Dry January
Dry January is a public health campaign originating in the UK (launched by Alcohol Change UK in 2013) in which participants abstain from alcohol for the entire month of January. It is now the world's largest annual alcohol-free challenge and a major commercial driver for the NoLo category.
Dry January was conceived by Emily Robinson and subsequently adopted by Alcohol Change UK as a structured, community-supported approach to temporary sobriety. The campaign's genius lay in framing abstinence as a 30-day experiment rather than a permanent commitment, dramatically lowering the psychological barrier to participation. By 2023, an estimated 175,000 people officially signed up in the UK alone, with millions more participating informally worldwide.
For the zero-proof industry, Dry January functions as an annual activation event — a commercial peak comparable to Valentine's Day for confectionery. Brands time product launches, run targeted digital campaigns, and partner with retailers on dedicated displays throughout January. Retail data from the UK and Germany consistently show a 3–5x spike in NoLo product sales during January compared to adjacent months.
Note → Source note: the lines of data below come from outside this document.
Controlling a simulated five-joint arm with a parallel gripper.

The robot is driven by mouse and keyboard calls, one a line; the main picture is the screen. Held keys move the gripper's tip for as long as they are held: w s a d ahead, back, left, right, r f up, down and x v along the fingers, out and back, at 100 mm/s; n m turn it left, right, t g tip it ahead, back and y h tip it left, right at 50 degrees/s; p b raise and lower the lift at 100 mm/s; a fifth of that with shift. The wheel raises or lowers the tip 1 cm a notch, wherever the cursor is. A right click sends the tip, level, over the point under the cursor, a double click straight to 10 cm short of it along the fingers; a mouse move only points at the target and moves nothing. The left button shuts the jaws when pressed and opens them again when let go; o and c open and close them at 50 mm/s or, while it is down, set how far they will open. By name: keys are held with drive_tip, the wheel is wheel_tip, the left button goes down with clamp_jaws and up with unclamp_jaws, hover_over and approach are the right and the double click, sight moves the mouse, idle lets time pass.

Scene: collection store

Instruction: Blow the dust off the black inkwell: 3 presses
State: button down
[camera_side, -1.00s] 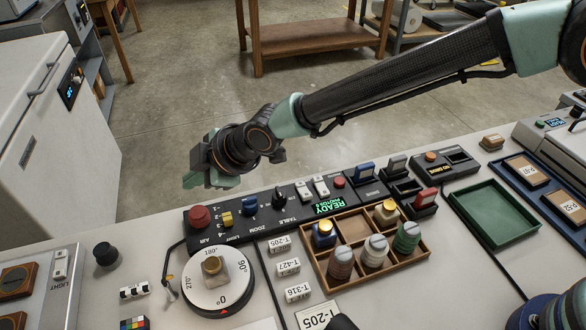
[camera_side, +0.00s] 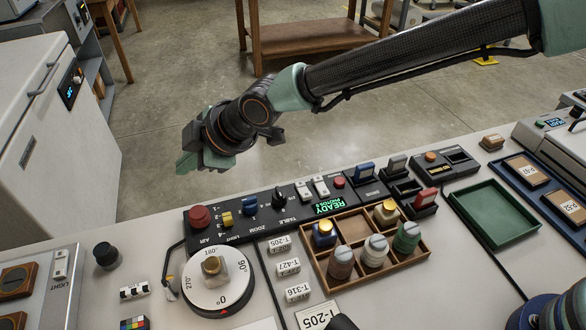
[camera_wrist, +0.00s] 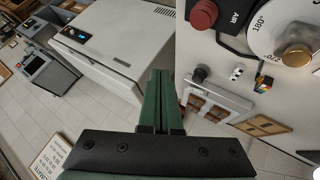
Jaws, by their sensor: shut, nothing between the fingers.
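My gripper (camera_side: 184,166) is shut and empty, in the air beyond the far edge of the bench. Its closed green fingers also show in the wrist view (camera_wrist: 159,80). The red AIR button (camera_side: 199,216) sits at the left end of the black control panel, below my gripper in the side picture and apart from it. The button also shows in the wrist view (camera_wrist: 204,13). A pale, clear bottle with a brass cap (camera_side: 212,268) stands on the white turntable (camera_side: 201,293). I cannot make out a black inkwell.
The panel display (camera_side: 328,207) reads READY. A wooden tray (camera_side: 322,283) holds several capped bottles. A small black knob-like piece (camera_side: 107,256) stands left of the turntable. A green tray (camera_side: 494,213) is empty. A white cabinet (camera_side: 50,130) stands at the left, beyond the bench.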

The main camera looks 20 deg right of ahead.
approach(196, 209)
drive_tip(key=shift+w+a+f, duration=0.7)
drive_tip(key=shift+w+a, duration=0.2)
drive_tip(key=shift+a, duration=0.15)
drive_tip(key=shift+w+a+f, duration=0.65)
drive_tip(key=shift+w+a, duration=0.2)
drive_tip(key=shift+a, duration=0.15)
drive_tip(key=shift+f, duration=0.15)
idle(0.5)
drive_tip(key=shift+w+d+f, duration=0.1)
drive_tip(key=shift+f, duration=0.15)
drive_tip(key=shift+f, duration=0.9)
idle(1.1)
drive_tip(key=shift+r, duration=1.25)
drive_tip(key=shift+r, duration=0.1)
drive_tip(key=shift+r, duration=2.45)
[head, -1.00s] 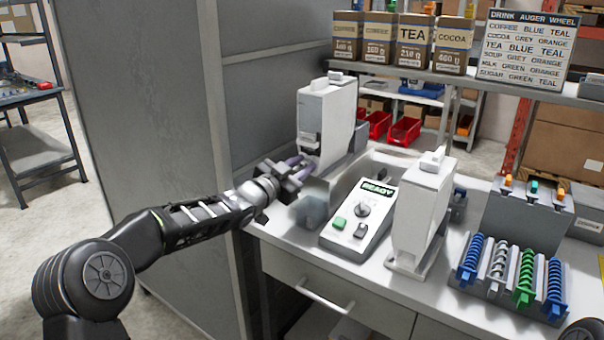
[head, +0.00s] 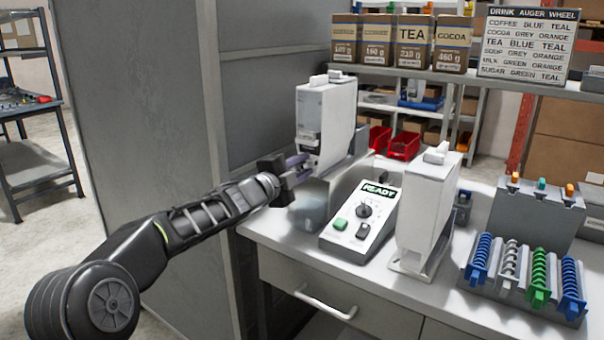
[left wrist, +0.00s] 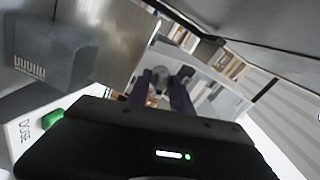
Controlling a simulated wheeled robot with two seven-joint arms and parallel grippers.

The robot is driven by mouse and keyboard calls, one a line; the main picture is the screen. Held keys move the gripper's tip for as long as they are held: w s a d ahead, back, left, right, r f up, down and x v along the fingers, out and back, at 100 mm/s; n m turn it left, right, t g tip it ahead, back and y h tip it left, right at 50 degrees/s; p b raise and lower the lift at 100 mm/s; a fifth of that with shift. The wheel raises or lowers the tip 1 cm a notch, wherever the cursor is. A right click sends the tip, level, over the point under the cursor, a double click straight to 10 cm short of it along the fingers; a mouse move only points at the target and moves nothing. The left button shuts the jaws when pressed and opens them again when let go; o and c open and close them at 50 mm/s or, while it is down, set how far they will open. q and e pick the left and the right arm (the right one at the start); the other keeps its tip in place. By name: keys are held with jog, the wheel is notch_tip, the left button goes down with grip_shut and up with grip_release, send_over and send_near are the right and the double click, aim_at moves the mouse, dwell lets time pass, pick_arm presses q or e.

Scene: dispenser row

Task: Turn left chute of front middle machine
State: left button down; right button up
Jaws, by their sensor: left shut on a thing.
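A tall white dispenser machine (head: 326,112) stands at the back left of the counter; it also shows in the left wrist view (left wrist: 205,72). A second white machine (head: 428,200) stands nearer, right of the control box. My left gripper (head: 302,163) is at the lower front of the back-left machine. In the left wrist view my left gripper (left wrist: 160,88) has its purple fingers on either side of a small pale grey part, the chute (left wrist: 160,77), and is shut on it. The chute's exact angle is hard to tell. My right gripper is out of view.
A control box (head: 350,235) reading READY, with a knob and buttons, stands between the machines. A grey block (head: 310,205) sits below my gripper. A rack of coloured augers (head: 510,272) is at right. Bags and a sign (head: 527,46) are on the shelf behind.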

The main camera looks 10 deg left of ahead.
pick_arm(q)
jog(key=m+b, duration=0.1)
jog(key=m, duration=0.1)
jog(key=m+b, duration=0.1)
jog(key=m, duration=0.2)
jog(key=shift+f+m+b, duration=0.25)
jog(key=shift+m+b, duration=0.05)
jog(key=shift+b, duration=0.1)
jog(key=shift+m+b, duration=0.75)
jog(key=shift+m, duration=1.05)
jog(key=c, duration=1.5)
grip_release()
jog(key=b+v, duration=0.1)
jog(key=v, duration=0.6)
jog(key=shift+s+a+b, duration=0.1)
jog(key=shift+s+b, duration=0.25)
A critical finding from longitudinal research (de Visser et al., University of Sussex) is that Dry January participants show reduced drinking six months after the campaign — not a return to baseline — suggesting the challenge creates durable behavioral change. This makes it more than a marketing moment: it is an evidence-based entry point into the sober curious lifestyle.
An underreported dimension: Dry January is significantly more popular with women than men (roughly 55-45% in most studies), and this gender skew maps closely onto the demographics of zero-proof brand audiences, informing product development, packaging, and communication strategies across the category.